America must remain freedom's staunchest friend, for freedom is
our best ally.
And it is the world's only hope, to conquer poverty and preserve
peace. Every blow we inflict against poverty will be a blow against
its dark allies of oppression and war. Every victory for human
freedom will be a victory for world peace.
So we go forward today, a nation still mighty in its youth and
powerful in its purpose. With our alliances strengthened, with
our economy leading the world to a new age of economic expansion,
we look forward to a world rich in possibilities. And all this
because we have worked and acted together, not as members of political
parties, but as Americans.
My friends, we live in a world that is lit by lightning. So much
is changing and will change, but so much endures, and transcends
time.
History is a ribbon, always unfurling; history is a journey. And
as we continue our journey, we think of those who traveled before
us. We stand together again at the steps of this symbol of our
democracy--or we would have been standing at the steps if it hadn't
gotten so cold. Now we are standing inside this symbol of our
democracy. Now we hear again the echoes of our past: a general
falls to his knees in the hard snow of Valley Forge; a lonely
President paces the darkened halls, and ponders his struggle to
preserve the Union; the men of the Alamo call out encouragement
to each other; a settler pushes west and sings a song, and the
song echoes out forever and fills the unknowing air.

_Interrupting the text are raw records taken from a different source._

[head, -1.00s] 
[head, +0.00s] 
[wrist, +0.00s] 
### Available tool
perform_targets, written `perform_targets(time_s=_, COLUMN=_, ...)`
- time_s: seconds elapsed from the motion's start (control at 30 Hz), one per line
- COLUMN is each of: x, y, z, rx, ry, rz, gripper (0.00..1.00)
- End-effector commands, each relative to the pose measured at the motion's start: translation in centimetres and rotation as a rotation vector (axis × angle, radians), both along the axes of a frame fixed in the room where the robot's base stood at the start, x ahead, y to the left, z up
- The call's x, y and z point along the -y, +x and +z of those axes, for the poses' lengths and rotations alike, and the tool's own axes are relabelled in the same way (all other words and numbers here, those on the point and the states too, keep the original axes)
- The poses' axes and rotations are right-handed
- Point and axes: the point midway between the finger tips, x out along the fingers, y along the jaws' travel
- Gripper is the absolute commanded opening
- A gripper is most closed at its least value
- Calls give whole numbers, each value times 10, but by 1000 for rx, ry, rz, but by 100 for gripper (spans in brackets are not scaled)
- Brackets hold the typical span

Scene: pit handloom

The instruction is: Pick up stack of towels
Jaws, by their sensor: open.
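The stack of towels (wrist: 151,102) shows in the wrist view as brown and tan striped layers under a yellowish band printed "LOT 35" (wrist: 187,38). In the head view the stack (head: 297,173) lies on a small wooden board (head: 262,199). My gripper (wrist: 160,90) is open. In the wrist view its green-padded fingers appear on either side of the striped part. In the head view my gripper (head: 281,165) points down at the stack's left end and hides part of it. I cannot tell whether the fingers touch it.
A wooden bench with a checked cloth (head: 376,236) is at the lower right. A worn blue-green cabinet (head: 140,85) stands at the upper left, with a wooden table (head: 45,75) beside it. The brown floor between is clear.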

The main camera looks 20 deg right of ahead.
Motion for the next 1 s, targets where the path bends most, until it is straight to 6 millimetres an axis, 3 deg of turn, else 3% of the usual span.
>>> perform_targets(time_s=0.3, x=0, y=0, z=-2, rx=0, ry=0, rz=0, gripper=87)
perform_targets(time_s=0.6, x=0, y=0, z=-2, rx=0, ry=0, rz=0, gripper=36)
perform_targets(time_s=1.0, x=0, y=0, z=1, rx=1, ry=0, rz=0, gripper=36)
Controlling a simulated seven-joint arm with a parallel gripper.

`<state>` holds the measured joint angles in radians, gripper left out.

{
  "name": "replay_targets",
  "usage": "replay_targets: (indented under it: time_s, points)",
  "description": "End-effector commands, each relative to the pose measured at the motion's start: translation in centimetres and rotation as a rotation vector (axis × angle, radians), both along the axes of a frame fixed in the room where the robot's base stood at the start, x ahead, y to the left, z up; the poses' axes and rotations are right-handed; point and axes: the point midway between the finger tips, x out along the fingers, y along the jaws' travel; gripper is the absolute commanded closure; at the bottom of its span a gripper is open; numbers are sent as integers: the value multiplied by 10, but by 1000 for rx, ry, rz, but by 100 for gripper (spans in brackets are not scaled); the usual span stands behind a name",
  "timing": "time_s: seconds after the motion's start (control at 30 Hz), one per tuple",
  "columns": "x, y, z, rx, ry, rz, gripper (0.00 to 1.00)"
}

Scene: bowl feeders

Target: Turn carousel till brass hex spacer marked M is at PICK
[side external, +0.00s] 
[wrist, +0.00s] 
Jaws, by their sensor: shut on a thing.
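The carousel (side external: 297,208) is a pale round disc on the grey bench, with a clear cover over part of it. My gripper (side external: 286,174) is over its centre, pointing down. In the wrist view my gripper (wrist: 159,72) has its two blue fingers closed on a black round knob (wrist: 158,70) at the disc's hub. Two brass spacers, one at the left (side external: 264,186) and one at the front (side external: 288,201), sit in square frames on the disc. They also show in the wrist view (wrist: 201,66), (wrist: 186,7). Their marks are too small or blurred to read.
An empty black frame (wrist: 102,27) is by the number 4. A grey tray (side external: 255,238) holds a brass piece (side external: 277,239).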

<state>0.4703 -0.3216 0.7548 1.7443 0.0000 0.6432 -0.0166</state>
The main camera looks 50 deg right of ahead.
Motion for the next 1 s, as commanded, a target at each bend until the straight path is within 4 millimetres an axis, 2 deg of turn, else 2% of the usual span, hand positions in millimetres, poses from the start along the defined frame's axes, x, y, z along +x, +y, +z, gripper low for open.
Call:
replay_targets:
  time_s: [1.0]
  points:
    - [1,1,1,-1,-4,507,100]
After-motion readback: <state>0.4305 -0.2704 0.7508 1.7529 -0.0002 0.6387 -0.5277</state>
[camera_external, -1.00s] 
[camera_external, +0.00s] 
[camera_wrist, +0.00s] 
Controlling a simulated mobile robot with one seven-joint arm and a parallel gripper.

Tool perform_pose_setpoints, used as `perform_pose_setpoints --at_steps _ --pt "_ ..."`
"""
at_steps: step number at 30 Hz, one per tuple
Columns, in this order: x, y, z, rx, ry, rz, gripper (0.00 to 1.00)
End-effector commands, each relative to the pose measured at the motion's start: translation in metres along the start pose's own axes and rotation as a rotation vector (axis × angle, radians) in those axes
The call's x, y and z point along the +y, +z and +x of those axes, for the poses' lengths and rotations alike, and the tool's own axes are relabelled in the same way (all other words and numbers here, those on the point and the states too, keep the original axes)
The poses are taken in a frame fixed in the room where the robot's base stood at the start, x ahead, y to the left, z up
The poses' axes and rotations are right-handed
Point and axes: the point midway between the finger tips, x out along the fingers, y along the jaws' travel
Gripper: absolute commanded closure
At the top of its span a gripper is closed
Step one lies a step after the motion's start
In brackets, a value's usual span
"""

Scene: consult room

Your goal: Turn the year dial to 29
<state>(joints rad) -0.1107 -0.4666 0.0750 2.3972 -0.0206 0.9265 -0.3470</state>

It is the American sound. It is hopeful, big-hearted, idealistic,
daring, decent, and fair. That's our heritage; that is our song.
We sing it still. For all our problems, our differences, we are
together as of old, as we raise our voices to the God who is the
Author of this most tender music. And may He continue to hold
us close as we fill the world with our sound--sound in unity,
affection, and love--one people under God, dedicated to the dream
of freedom that He has placed in the human heart, called upon
now to pass that dream on to a waiting and hopeful world.
God bless you and may God bless America.